**PROBLEM STATEMENT**
Below are the records; locate each line with the word "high" and copy it.

— Start RECORDS —

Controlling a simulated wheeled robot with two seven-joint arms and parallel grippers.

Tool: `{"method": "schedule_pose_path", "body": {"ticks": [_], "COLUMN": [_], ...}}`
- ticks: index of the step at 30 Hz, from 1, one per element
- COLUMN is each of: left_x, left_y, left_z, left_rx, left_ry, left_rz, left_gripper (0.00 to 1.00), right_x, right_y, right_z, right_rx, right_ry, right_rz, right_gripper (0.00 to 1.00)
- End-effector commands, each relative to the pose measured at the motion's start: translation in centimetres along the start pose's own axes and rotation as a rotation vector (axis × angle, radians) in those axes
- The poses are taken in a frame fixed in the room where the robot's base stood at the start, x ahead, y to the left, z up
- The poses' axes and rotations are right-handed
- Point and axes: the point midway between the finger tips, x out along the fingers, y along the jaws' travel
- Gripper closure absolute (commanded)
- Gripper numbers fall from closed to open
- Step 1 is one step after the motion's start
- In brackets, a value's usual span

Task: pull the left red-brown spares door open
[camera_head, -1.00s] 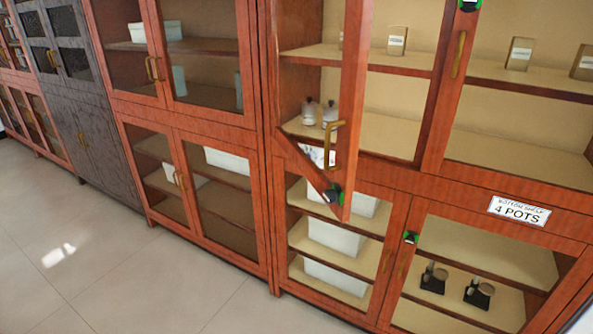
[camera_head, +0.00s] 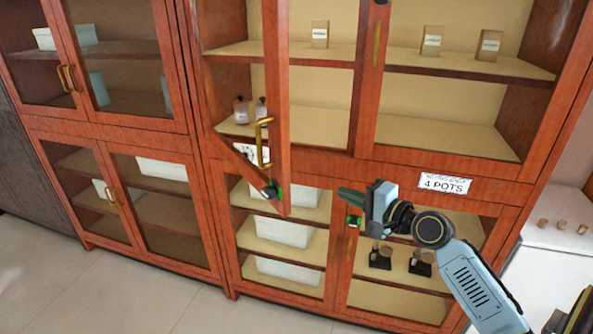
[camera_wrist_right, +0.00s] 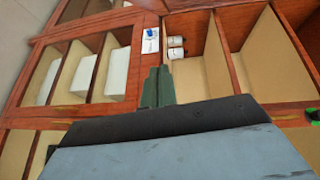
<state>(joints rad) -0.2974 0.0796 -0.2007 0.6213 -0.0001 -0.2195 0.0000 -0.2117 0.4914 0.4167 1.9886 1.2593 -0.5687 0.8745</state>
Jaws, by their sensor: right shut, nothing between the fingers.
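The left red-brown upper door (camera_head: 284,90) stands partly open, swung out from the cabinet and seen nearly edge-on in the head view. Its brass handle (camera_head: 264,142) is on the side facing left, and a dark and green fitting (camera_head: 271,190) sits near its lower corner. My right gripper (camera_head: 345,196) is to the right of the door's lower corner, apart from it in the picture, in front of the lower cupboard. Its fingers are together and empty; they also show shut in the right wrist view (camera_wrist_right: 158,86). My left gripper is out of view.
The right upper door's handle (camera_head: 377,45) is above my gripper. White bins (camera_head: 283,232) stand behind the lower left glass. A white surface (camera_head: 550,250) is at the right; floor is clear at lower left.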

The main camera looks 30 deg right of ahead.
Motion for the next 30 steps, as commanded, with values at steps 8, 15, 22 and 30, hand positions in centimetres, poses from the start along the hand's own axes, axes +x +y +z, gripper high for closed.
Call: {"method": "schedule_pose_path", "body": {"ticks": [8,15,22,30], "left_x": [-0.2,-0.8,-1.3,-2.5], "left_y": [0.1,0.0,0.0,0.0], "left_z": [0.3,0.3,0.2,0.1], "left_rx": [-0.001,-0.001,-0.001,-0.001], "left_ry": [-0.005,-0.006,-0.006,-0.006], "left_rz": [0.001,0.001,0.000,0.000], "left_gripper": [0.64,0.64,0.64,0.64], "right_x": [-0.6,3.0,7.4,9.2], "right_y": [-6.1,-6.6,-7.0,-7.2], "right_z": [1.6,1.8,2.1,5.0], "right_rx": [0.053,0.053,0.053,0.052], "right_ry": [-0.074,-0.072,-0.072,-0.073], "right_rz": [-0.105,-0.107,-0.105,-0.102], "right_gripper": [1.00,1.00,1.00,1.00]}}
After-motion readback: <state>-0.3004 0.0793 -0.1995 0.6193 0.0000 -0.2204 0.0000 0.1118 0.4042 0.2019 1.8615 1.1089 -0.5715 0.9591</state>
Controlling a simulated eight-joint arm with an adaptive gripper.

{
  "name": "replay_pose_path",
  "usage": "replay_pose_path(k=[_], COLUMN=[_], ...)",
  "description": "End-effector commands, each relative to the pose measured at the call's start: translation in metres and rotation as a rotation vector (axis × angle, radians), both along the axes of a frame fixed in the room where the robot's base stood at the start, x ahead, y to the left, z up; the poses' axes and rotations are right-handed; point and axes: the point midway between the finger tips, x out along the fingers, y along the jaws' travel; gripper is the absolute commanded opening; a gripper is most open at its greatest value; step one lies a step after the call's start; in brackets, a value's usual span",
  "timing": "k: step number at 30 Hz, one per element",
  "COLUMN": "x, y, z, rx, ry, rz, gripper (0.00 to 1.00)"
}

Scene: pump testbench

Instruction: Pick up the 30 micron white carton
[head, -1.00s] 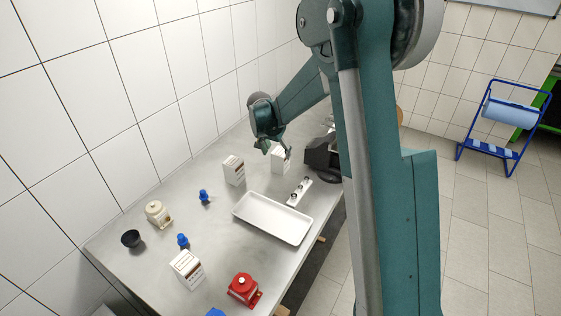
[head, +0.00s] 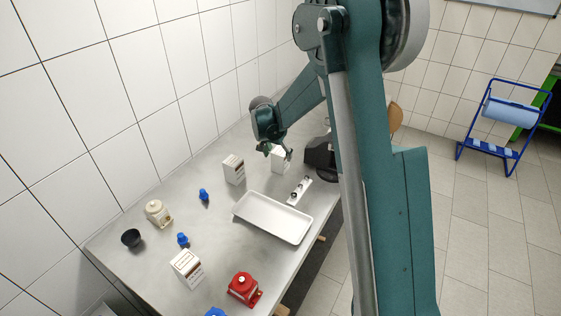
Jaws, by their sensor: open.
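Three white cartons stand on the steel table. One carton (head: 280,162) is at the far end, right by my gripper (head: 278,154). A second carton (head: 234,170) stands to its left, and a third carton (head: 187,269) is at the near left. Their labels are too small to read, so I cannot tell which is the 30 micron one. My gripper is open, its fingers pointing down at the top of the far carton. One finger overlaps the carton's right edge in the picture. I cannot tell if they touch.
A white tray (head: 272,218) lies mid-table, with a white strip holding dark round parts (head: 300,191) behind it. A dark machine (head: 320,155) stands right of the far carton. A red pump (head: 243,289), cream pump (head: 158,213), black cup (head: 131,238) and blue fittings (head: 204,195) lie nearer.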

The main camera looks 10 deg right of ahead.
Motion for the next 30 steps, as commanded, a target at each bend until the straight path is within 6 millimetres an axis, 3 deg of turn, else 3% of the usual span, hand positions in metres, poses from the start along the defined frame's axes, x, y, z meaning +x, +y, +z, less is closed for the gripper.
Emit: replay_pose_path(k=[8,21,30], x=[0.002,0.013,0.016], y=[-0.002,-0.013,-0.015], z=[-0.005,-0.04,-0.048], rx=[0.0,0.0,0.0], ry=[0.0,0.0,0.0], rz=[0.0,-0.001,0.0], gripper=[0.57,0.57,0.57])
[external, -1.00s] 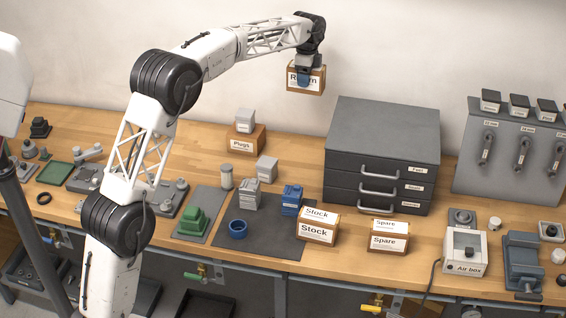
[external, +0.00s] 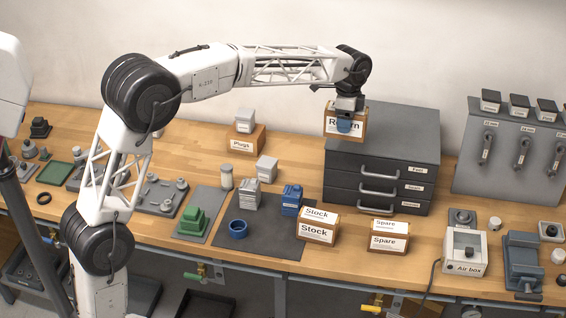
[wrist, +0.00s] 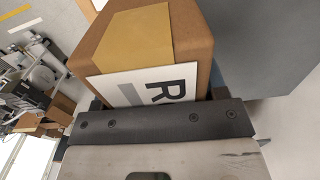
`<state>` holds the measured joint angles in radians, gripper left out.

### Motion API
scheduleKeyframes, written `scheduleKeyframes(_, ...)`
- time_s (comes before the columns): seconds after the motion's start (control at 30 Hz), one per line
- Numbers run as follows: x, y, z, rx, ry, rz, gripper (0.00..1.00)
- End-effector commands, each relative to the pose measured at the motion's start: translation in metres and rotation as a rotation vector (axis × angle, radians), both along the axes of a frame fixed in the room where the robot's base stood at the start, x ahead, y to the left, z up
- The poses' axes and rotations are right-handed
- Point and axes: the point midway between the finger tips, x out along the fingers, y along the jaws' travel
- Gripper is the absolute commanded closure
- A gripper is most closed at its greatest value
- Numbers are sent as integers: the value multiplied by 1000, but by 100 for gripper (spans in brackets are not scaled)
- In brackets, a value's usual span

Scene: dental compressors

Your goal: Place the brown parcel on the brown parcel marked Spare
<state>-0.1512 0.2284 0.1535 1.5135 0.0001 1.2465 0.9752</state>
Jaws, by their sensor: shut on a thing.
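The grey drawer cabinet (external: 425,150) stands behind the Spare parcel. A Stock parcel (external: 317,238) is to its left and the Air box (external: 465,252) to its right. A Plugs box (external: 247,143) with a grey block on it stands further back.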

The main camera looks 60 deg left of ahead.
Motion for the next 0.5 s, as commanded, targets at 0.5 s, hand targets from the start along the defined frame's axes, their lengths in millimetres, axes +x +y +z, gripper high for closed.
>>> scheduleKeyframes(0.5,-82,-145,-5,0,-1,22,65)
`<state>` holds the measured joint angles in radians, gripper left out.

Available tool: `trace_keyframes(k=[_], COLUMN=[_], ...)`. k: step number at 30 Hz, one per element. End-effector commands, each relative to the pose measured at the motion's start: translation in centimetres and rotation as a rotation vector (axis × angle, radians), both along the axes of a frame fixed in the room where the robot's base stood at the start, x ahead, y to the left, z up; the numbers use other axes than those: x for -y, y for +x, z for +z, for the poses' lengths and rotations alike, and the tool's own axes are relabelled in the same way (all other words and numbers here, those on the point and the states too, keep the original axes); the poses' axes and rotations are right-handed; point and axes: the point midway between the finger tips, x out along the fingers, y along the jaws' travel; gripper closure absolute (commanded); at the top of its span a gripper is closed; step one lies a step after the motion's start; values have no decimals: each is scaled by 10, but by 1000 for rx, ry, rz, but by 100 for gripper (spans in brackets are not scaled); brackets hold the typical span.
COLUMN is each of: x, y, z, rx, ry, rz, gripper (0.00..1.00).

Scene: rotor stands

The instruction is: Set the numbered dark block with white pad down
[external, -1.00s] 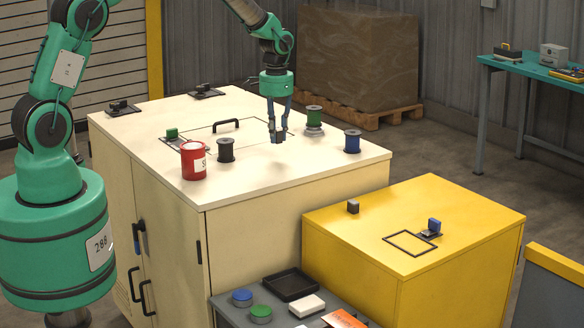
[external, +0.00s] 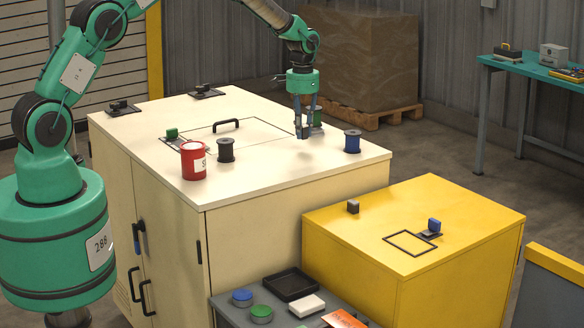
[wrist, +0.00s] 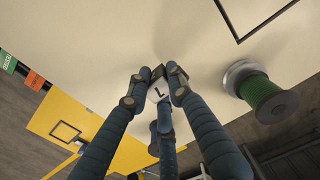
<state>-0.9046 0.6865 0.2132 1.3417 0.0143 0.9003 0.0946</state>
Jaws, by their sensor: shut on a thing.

— End RECORDS —

**SOLVED EXERCISE**
Motion for the next 30 steps, as commanded, with values at steps 8, 15, 22 and 30, hand positions in centimetres, poses from the start along the hand's own axes, axes +x +y +z, gripper high for closed.
Motion for the next 0.5 s, as commanded, targets at 0.5 s, hand targets from the start along the defined frame's axes, their lengths in millimetres, axes +x +y +z, gripper high for closed.

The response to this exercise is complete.